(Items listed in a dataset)

↓

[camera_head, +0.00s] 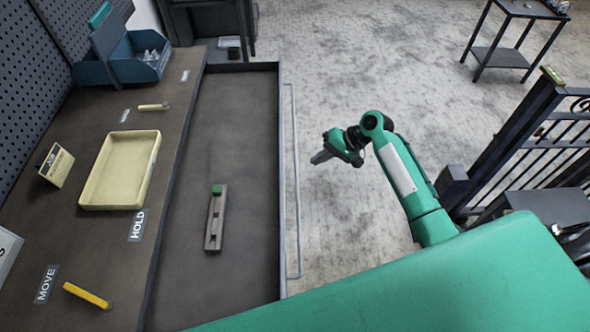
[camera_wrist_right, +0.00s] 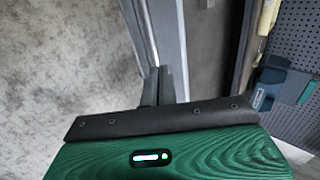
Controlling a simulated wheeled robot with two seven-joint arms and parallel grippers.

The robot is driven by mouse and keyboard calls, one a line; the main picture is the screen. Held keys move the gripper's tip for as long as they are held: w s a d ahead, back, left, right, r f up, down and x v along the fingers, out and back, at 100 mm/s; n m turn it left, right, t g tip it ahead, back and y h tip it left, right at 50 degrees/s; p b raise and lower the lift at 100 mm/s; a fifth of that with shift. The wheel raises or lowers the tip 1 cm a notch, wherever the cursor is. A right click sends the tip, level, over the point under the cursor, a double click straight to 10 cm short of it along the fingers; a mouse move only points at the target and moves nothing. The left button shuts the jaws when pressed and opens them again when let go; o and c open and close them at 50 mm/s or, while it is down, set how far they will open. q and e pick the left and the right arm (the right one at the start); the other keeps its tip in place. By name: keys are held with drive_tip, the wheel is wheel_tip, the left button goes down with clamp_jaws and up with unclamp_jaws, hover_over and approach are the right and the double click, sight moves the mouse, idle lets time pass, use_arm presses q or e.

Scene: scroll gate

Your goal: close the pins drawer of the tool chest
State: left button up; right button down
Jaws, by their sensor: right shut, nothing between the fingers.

↑
↓

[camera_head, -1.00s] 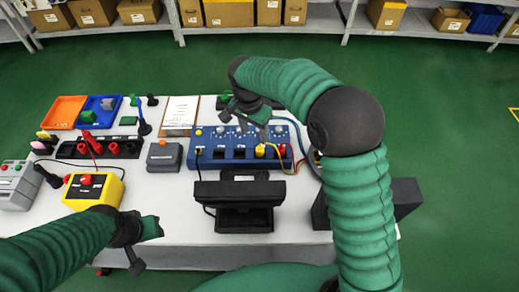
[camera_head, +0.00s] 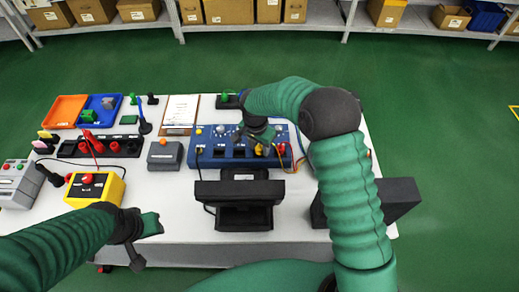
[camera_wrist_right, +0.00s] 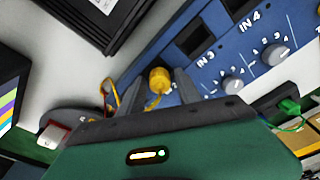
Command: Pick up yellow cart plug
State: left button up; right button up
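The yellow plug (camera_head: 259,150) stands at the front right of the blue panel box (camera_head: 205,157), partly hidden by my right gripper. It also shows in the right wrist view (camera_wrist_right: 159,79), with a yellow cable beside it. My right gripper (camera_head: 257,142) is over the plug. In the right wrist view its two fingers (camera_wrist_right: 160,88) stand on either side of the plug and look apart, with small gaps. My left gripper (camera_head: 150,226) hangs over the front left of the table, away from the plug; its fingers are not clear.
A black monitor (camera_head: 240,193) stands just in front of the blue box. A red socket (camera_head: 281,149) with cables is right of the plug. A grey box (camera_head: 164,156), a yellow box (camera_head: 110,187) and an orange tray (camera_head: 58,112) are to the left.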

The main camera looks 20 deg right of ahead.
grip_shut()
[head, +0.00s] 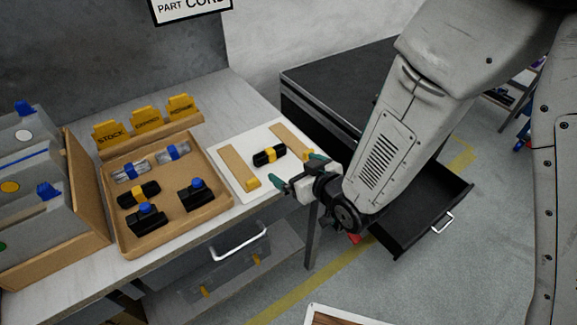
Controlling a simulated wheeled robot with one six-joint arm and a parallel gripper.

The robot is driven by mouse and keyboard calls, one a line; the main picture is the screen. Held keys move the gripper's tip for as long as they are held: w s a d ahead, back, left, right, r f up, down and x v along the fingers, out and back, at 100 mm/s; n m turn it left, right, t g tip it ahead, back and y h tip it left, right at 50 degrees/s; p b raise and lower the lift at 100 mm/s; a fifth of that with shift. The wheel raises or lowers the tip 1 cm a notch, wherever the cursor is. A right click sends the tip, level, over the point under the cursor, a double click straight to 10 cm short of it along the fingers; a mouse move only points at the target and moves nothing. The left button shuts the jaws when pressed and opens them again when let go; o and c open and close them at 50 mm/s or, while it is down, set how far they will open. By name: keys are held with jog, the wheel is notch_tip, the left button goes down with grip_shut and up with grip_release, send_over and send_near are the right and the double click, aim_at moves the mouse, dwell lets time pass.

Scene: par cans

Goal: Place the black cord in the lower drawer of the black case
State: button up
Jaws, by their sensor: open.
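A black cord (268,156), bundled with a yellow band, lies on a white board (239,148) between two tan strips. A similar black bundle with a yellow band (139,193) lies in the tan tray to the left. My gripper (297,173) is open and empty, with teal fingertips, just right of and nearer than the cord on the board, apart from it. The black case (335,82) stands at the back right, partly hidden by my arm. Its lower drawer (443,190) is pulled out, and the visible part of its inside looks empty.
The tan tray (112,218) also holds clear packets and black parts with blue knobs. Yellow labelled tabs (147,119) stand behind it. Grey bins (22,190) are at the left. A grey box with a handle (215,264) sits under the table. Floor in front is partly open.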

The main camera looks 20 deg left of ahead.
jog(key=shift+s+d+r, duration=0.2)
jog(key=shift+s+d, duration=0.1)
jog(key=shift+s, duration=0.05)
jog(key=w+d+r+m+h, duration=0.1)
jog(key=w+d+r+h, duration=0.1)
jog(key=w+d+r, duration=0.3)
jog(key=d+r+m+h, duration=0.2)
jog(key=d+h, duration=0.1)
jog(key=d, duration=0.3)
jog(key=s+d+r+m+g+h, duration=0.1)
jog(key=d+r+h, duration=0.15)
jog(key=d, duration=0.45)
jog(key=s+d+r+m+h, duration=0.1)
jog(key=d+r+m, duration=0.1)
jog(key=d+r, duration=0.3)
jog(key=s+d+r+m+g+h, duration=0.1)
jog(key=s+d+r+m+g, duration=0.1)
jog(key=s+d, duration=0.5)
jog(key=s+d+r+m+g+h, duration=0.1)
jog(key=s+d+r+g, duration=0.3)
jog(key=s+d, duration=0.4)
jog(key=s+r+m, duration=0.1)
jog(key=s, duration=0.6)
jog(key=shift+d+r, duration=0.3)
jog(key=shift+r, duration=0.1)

↑
↓

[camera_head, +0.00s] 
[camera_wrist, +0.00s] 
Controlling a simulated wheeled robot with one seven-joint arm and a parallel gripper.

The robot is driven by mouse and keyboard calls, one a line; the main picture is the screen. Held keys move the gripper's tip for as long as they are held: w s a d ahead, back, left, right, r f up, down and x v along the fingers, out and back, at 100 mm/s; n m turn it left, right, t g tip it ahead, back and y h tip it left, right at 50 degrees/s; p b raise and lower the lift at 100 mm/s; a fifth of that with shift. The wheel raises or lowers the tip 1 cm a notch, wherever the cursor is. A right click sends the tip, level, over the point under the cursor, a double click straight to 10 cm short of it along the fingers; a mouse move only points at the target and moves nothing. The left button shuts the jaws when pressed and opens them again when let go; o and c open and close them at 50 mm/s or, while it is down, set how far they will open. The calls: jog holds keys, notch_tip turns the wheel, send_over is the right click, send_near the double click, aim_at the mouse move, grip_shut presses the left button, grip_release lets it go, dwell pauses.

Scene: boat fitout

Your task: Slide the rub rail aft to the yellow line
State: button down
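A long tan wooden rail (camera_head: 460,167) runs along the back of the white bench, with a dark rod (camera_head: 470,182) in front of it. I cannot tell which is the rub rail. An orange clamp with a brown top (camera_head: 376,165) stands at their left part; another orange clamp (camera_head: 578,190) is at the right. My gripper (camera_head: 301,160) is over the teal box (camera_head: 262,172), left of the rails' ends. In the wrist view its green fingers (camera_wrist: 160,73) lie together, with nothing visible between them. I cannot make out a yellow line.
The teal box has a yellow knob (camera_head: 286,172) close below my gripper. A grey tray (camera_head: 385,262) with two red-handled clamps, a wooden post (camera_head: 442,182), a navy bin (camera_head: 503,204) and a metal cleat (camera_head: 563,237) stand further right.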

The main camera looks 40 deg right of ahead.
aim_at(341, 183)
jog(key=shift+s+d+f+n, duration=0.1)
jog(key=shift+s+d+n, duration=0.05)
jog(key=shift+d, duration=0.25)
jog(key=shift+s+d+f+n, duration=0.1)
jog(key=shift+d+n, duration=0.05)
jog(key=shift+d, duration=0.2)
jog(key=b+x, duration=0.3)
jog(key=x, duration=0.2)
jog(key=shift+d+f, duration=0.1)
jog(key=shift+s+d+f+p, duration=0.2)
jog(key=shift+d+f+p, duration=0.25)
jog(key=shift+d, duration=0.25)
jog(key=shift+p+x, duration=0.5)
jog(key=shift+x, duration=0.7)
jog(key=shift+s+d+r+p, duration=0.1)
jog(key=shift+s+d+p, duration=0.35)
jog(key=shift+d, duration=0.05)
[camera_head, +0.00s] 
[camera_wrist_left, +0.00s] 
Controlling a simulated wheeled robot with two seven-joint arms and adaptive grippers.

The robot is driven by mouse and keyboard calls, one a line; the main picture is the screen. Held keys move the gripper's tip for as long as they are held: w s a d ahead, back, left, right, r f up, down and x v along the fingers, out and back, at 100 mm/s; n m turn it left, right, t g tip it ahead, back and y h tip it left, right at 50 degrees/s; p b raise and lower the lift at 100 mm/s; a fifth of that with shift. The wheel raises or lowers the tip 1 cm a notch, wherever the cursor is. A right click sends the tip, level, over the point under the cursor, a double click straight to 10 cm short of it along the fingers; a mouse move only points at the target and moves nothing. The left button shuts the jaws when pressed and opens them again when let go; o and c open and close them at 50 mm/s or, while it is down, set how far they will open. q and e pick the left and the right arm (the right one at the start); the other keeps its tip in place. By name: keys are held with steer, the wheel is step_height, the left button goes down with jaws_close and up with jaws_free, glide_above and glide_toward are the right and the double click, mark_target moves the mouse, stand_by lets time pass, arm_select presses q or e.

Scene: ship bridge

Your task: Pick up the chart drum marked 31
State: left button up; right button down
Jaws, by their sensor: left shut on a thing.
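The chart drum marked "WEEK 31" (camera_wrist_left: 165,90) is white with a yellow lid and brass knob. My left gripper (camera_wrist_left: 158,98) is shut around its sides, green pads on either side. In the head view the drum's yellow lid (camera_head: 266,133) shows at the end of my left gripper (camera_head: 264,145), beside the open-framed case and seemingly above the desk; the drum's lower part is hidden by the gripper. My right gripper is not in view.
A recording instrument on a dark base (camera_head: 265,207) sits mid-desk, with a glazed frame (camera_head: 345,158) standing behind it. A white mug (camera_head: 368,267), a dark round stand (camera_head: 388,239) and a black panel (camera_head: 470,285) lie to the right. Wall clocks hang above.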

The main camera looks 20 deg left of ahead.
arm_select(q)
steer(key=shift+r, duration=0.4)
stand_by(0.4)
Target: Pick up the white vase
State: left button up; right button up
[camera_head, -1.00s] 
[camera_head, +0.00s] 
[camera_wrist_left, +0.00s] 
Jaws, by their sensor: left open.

↑

— Exercise task —
Give again only the lines from the one bearing "State: button down" through the one bearing "and adaptive grippers.", exactly as they stand.

— Output below —
State: button down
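A long tan wooden rail (camera_head: 460,167) runs along the back of the white bench, with a dark rod (camera_head: 470,182) in front of it. I cannot tell which is the rub rail. An orange clamp with a brown top (camera_head: 376,165) stands at their left part; another orange clamp (camera_head: 578,190) is at the right. My gripper (camera_head: 301,160) is over the teal box (camera_head: 262,172), left of the rails' ends. In the wrist view its green fingers (camera_wrist: 160,73) lie together, with nothing visible between them. I cannot make out a yellow line.
The teal box has a yellow knob (camera_head: 286,172) close below my gripper. A grey tray (camera_head: 385,262) with two red-handled clamps, a wooden post (camera_head: 442,182), a navy bin (camera_head: 503,204) and a metal cleat (camera_head: 563,237) stand further right.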

The main camera looks 40 deg right of ahead.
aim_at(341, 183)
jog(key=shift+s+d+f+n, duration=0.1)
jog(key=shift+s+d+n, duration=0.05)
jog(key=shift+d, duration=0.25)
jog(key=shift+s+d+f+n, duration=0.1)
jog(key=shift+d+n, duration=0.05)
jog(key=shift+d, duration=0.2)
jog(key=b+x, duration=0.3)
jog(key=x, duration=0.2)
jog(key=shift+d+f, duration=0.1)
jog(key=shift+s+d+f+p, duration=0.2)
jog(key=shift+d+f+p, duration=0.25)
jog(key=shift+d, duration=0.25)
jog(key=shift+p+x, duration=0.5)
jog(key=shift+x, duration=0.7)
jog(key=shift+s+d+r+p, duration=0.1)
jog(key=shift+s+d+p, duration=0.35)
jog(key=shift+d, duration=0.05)
[camera_head, +0.00s] 
[camera_wrist_left, +0.00s] 
Controlling a simulated wheeled robot with two seven-joint arms and adaptive grippers.

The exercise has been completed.